I feel like me again, finally.  It’s good to be back with my sense of humor, my confidence, my feeling that nothing is beyond my reach.  Remember when I couldn’t remember whether my precious pet was male or female when I went to buy a leash?  When I stood before two bathroom doors, one for men and one for women, being unsure how to proceed?  That terrible cloud is gone forever from my life, that awful lack of ability to think straight.  I feel good again, actually good.  I feel like being around people again.  Remember when I wanted to curl up in a ball and disappear?  Yes, nine years ago, and for many years after I felt that way, that I wanted never to have existed in the universe; it wasn’t enough to hide.

The worst and longest lasting side effect of being thrown away is the broken relationships AROUND the marriage, the collateral damage.  Sometimes those relationships heal in the requisite decade, but not always and not all.  I once wrote that every single relationship in my life was broken, and they were.  Some few are knitting back together and some never will…and some that never will are gladly gone.  I’m a different person now, and some of the people I cared about and whom I believed cared about me…were just fakes.  I can see that now, and can’t believe I couldn’t see it all along. I was surrounded by people who didn’t care about me.  Why? Because I ‘invited’ them in. I didn’t expect to be treated with love and respect, because I had no clue what love really looked like.

But, fellow throw-aways, it is true that healing happens.  It is true that you are not forever gone, you are not worthless, you are not unloved.  It is also true that some of your relationships are gone forever. And that is okay!  Here’s why.
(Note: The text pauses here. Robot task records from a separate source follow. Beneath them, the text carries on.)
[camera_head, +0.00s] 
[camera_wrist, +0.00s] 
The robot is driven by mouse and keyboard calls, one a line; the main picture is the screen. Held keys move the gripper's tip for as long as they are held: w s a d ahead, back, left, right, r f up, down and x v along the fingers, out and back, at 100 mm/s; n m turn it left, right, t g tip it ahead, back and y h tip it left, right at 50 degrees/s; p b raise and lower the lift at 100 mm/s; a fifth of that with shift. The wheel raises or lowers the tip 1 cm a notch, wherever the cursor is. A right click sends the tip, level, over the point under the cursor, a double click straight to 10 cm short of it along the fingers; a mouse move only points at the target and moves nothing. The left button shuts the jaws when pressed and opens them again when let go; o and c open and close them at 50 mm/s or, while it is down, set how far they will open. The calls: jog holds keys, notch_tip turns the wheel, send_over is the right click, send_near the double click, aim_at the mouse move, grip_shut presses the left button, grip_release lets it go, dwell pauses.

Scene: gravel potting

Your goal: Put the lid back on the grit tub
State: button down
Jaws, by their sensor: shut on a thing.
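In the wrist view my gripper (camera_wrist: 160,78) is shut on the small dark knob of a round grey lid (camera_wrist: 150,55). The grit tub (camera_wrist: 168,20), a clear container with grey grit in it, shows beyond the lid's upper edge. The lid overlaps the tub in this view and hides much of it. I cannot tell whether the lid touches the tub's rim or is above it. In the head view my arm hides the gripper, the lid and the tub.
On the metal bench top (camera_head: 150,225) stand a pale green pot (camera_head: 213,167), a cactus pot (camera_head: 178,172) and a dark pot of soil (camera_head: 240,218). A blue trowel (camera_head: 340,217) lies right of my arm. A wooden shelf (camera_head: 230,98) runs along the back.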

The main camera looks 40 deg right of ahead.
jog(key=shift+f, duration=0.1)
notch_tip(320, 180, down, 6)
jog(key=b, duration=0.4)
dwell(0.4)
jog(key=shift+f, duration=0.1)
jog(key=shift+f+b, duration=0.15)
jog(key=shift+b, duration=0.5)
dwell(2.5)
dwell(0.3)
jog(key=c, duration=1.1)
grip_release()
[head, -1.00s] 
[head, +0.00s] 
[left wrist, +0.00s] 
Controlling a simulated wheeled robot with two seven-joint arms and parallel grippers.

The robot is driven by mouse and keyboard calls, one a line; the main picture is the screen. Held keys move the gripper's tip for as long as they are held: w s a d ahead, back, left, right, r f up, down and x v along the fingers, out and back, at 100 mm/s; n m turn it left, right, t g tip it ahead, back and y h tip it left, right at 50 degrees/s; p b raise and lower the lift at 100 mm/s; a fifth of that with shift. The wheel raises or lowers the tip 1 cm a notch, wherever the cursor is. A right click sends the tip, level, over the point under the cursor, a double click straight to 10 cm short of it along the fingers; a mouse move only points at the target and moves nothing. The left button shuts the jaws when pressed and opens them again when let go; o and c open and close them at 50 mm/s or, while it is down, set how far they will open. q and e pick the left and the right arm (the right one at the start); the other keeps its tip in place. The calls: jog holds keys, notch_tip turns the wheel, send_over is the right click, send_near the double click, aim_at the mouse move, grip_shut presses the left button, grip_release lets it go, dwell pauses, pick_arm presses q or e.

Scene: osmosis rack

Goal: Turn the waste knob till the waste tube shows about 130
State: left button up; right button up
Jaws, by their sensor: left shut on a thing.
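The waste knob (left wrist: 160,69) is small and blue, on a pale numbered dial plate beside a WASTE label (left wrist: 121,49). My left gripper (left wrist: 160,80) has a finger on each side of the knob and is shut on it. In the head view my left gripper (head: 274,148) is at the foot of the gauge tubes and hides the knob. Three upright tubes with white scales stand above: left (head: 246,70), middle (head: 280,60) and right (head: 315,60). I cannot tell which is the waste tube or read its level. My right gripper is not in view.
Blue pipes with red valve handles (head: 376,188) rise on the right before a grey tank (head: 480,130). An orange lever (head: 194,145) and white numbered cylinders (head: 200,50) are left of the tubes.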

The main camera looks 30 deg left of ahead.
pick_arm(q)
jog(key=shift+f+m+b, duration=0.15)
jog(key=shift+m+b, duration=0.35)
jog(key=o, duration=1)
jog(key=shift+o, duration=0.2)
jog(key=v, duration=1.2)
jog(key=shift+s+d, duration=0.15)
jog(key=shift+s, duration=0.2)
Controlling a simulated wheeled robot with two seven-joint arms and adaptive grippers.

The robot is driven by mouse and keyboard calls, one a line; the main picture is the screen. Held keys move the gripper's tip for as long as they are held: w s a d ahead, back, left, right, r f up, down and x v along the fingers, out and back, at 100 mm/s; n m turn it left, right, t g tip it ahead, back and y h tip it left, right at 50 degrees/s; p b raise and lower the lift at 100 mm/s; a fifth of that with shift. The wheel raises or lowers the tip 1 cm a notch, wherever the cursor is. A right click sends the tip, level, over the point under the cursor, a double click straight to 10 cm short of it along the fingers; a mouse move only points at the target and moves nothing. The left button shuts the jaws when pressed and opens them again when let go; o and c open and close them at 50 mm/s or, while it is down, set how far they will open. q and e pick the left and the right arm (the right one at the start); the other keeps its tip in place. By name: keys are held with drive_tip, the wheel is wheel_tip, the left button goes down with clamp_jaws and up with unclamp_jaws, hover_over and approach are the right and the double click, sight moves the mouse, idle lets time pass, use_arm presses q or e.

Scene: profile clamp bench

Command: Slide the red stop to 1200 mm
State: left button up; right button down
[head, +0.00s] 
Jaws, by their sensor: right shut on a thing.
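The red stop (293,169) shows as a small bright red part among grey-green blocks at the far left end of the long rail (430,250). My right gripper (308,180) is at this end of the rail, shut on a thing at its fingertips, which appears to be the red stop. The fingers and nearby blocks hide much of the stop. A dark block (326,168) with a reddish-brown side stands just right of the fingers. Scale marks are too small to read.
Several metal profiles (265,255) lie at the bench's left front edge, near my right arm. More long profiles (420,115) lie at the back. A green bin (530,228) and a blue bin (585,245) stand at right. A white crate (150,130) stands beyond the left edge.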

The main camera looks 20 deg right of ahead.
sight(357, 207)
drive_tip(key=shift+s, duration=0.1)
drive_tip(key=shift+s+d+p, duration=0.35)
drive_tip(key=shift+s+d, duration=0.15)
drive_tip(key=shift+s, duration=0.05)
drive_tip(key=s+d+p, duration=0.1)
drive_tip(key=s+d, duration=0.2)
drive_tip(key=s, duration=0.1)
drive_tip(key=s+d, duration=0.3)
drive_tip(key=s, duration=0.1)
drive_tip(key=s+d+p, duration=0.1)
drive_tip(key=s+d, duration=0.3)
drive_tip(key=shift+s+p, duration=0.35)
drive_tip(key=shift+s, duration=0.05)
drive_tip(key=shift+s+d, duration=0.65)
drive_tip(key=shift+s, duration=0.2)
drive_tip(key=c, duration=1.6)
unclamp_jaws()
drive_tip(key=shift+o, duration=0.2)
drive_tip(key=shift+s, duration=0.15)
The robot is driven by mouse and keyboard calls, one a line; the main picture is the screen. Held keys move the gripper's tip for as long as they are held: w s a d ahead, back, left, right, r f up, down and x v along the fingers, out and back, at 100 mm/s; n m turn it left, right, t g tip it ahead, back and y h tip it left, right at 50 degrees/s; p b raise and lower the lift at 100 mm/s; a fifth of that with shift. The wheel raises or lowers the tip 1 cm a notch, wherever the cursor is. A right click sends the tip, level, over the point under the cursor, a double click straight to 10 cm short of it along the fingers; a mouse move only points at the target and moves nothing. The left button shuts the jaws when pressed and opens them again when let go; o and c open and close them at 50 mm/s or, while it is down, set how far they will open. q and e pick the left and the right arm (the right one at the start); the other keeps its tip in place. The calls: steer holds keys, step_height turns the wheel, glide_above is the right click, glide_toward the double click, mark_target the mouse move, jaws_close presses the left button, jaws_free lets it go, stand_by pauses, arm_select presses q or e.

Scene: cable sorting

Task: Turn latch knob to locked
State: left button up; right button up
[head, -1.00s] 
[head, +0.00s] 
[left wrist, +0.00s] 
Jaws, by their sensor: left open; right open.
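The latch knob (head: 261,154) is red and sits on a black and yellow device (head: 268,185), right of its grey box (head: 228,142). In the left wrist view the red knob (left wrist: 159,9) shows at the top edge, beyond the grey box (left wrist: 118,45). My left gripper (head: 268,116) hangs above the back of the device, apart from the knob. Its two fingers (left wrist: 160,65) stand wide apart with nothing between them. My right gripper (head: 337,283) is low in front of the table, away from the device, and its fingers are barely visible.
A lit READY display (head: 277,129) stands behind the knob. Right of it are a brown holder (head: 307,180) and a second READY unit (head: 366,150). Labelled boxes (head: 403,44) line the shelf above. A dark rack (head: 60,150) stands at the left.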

See, when you are broken into so many pieces, even when you are reassembled, you might look like you, but you’re a scarred you, and in some ways, surprisingly, a stronger you.  You are also damned determined never to be broken to that extent again.  If you paid attention along the recovering journey, you have realized some important things about yourself that you never knew before…like how strong you really are.  And I’d bet that you were once a person who gave people a LOT of passes, people who didn’t treat you well.  It’s easy to rationalize away bad behavior when you ‘love’ someone.  But just know, or learn, that giving people passes also gives them permission to treat you badly.  Eventually they learn that they can ‘dis’ you and get away with it, and human nature means that they will continue that behavior and even escalate it.

You teach people how to treat you.

Among the wreckage of my armageddon are fake friendships revealed, traitors and betrayers brought into the light, people’s true feelings about me revealed, and a lot of surprised people who can’t believe I won’t associate with them anymore.  After all, I always let them treat me like crap before!  What’s different now?   Here’s what’s different:  I learned what love it and what it is NOT.  I learned that trust is earned, not handed out freely, and I have learned that an untrustworthy person is….not to be trusted.  Seems simple, doesn’t it?  How many times, though, have you allowed a person to lie to you and still stick around?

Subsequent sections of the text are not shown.